◆ What is required ◆
Every entry must be copied word for word.

====== Given entries ======

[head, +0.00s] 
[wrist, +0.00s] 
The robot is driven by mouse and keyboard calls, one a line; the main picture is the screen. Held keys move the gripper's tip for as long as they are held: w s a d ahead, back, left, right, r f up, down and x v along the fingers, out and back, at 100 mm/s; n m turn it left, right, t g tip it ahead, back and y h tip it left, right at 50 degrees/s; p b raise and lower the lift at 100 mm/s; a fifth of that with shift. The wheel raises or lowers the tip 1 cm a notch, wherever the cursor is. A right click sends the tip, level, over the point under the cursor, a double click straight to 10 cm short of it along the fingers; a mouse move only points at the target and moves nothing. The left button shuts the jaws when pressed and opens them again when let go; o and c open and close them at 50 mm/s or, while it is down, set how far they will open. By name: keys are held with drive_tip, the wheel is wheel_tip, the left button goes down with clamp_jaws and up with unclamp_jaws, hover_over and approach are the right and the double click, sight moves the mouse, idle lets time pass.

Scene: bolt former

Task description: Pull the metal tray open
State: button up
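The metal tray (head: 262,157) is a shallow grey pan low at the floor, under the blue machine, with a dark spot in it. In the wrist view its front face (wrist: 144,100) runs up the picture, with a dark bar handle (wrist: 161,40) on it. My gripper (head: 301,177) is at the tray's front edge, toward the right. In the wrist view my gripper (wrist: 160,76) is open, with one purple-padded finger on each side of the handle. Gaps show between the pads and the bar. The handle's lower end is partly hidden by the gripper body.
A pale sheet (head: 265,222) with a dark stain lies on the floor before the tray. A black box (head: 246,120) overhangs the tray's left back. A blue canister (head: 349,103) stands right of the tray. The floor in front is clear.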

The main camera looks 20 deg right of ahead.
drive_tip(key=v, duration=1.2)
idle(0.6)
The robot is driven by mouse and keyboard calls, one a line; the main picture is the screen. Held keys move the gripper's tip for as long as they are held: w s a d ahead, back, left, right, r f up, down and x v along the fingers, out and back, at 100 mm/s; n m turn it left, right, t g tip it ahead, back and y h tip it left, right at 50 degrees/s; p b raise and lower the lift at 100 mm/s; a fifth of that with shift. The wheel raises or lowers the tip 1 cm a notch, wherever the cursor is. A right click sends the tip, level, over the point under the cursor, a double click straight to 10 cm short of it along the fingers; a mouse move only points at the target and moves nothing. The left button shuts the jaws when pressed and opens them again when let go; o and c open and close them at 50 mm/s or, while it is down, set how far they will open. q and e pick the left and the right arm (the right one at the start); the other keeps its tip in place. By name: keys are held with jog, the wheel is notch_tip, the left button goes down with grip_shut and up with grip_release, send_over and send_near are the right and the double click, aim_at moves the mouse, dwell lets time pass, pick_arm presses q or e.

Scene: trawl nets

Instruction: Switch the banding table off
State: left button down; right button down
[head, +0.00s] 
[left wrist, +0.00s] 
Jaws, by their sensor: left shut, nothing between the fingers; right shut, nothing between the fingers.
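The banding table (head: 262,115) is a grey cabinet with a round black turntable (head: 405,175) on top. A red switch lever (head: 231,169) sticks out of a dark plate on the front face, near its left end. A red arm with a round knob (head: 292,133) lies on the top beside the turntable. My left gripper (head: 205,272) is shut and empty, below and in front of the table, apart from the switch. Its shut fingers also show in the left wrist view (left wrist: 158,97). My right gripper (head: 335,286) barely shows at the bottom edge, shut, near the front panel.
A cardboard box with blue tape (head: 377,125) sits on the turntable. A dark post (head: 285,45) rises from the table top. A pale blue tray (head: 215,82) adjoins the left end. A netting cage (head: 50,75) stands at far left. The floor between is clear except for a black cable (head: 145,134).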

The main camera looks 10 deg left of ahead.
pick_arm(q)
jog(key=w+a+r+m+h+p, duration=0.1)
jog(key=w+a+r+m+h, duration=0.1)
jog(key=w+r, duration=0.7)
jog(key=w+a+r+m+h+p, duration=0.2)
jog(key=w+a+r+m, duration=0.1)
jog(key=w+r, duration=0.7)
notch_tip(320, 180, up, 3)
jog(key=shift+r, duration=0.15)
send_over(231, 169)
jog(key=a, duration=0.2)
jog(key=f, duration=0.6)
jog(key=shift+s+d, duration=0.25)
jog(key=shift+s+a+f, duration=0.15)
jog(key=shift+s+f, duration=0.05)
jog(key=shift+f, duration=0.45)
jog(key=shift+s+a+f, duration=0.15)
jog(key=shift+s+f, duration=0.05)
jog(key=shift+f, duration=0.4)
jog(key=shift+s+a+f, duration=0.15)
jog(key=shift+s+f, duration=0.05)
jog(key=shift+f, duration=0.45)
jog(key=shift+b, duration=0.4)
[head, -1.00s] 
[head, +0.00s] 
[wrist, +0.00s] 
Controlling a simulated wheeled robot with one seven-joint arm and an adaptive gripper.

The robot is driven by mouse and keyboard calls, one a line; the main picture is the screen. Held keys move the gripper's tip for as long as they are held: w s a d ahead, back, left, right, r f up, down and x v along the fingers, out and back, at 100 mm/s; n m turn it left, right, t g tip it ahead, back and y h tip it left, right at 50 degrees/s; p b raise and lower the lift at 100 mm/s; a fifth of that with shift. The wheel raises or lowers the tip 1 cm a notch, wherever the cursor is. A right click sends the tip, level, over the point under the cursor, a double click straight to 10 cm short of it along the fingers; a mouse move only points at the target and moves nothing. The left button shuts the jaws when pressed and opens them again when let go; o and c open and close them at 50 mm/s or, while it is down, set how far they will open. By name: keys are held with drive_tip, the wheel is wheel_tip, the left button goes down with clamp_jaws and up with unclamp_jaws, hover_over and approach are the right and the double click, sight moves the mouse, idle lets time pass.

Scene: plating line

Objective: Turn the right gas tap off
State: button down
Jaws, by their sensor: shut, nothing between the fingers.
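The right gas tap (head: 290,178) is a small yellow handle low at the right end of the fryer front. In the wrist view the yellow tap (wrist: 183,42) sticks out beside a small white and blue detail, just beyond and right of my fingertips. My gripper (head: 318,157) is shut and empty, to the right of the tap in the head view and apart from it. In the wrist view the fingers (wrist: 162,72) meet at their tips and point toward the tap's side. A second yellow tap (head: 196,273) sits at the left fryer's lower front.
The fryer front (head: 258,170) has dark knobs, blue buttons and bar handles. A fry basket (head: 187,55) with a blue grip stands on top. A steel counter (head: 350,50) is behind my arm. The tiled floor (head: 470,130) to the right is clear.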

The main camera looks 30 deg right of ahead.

======

◆ Response to the exercise ◆
[head, +0.00s] 
[wrist, +0.00s] 
The robot is driven by mouse and keyboard calls, one a line; the main picture is the screen. Held keys move the gripper's tip for as long as they are held: w s a d ahead, back, left, right, r f up, down and x v along the fingers, out and back, at 100 mm/s; n m turn it left, right, t g tip it ahead, back and y h tip it left, right at 50 degrees/s; p b raise and lower the lift at 100 mm/s; a fifth of that with shift. The wheel raises or lowers the tip 1 cm a notch, wherever the cursor is. A right click sends the tip, level, over the point under the cursor, a double click straight to 10 cm short of it along the fingers; a mouse move only points at the target and moves nothing. The left button shuts the jaws when pressed and opens them again when let go; o and c open and close them at 50 mm/s or, while it is down, set how far they will open. By name: keys are held with drive_tip, the wheel is wheel_tip, the left button goes down with clamp_jaws and up with unclamp_jaws, hover_over and approach are the right and the double click, sight moves the mouse, idle lets time pass.

Scene: bolt former

Task description: Pull the metal tray open
State: button up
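The metal tray (head: 262,157) is a shallow grey pan low at the floor, under the blue machine, with a dark spot in it. In the wrist view its front face (wrist: 144,100) runs up the picture, with a dark bar handle (wrist: 161,40) on it. My gripper (head: 301,177) is at the tray's front edge, toward the right. In the wrist view my gripper (wrist: 160,76) is open, with one purple-padded finger on each side of the handle. Gaps show between the pads and the bar. The handle's lower end is partly hidden by the gripper body.
A pale sheet (head: 265,222) with a dark stain lies on the floor before the tray. A black box (head: 246,120) overhangs the tray's left back. A blue canister (head: 349,103) stands right of the tray. The floor in front is clear.

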The main camera looks 20 deg right of ahead.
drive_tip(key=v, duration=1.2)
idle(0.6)
The robot is driven by mouse and keyboard calls, one a line; the main picture is the screen. Held keys move the gripper's tip for as long as they are held: w s a d ahead, back, left, right, r f up, down and x v along the fingers, out and back, at 100 mm/s; n m turn it left, right, t g tip it ahead, back and y h tip it left, right at 50 degrees/s; p b raise and lower the lift at 100 mm/s; a fifth of that with shift. The wheel raises or lowers the tip 1 cm a notch, wherever the cursor is. A right click sends the tip, level, over the point under the cursor, a double click straight to 10 cm short of it along the fingers; a mouse move only points at the target and moves nothing. The left button shuts the jaws when pressed and opens them again when let go; o and c open and close them at 50 mm/s or, while it is down, set how far they will open. q and e pick the left and the right arm (the right one at the start); the other keeps its tip in place. By name: keys are held with jog, the wheel is notch_tip, the left button goes down with grip_shut and up with grip_release, send_over and send_near are the right and the double click, aim_at moves the mouse, dwell lets time pass, pick_arm presses q or e.

Scene: trawl nets

Instruction: Switch the banding table off
State: left button down; right button down
[head, +0.00s] 
[left wrist, +0.00s] 
Jaws, by their sensor: left shut, nothing between the fingers; right shut, nothing between the fingers.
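The banding table (head: 262,115) is a grey cabinet with a round black turntable (head: 405,175) on top. A red switch lever (head: 231,169) sticks out of a dark plate on the front face, near its left end. A red arm with a round knob (head: 292,133) lies on the top beside the turntable. My left gripper (head: 205,272) is shut and empty, below and in front of the table, apart from the switch. Its shut fingers also show in the left wrist view (left wrist: 158,97). My right gripper (head: 335,286) barely shows at the bottom edge, shut, near the front panel.
A cardboard box with blue tape (head: 377,125) sits on the turntable. A dark post (head: 285,45) rises from the table top. A pale blue tray (head: 215,82) adjoins the left end. A netting cage (head: 50,75) stands at far left. The floor between is clear except for a black cable (head: 145,134).

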The main camera looks 10 deg left of ahead.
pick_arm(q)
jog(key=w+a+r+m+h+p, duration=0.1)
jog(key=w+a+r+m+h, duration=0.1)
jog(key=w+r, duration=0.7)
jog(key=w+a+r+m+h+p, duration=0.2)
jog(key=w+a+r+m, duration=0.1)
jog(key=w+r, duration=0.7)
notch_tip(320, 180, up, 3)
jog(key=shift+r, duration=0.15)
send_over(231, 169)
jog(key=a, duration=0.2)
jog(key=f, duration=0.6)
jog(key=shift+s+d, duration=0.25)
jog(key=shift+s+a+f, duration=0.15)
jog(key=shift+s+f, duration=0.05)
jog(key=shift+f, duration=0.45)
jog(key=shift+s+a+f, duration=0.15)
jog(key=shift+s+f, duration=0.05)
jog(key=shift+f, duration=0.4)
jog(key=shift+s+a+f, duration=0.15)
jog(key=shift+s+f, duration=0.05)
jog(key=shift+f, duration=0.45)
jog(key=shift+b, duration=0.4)
[head, -1.00s] 
[head, +0.00s] 
[wrist, +0.00s] 
Controlling a simulated wheeled robot with one seven-joint arm and an adaptive gripper.

The robot is driven by mouse and keyboard calls, one a line; the main picture is the screen. Held keys move the gripper's tip for as long as they are held: w s a d ahead, back, left, right, r f up, down and x v along the fingers, out and back, at 100 mm/s; n m turn it left, right, t g tip it ahead, back and y h tip it left, right at 50 degrees/s; p b raise and lower the lift at 100 mm/s; a fifth of that with shift. The wheel raises or lowers the tip 1 cm a notch, wherever the cursor is. A right click sends the tip, level, over the point under the cursor, a double click straight to 10 cm short of it along the fingers; a mouse move only points at the target and moves nothing. The left button shuts the jaws when pressed and opens them again when let go; o and c open and close them at 50 mm/s or, while it is down, set how far they will open. By name: keys are held with drive_tip, the wheel is wheel_tip, the left button goes down with clamp_jaws and up with unclamp_jaws, hover_over and approach are the right and the double click, sight moves the mouse, idle lets time pass.

Scene: plating line

Objective: Turn the right gas tap off
State: button down
Jaws, by their sensor: shut, nothing between the fingers.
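The right gas tap (head: 290,178) is a small yellow handle low at the right end of the fryer front. In the wrist view the yellow tap (wrist: 183,42) sticks out beside a small white and blue detail, just beyond and right of my fingertips. My gripper (head: 318,157) is shut and empty, to the right of the tap in the head view and apart from it. In the wrist view the fingers (wrist: 162,72) meet at their tips and point toward the tap's side. A second yellow tap (head: 196,273) sits at the left fryer's lower front.
The fryer front (head: 258,170) has dark knobs, blue buttons and bar handles. A fry basket (head: 187,55) with a blue grip stands on top. A steel counter (head: 350,50) is behind my arm. The tiled floor (head: 470,130) to the right is clear.

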The main camera looks 30 deg right of ahead.

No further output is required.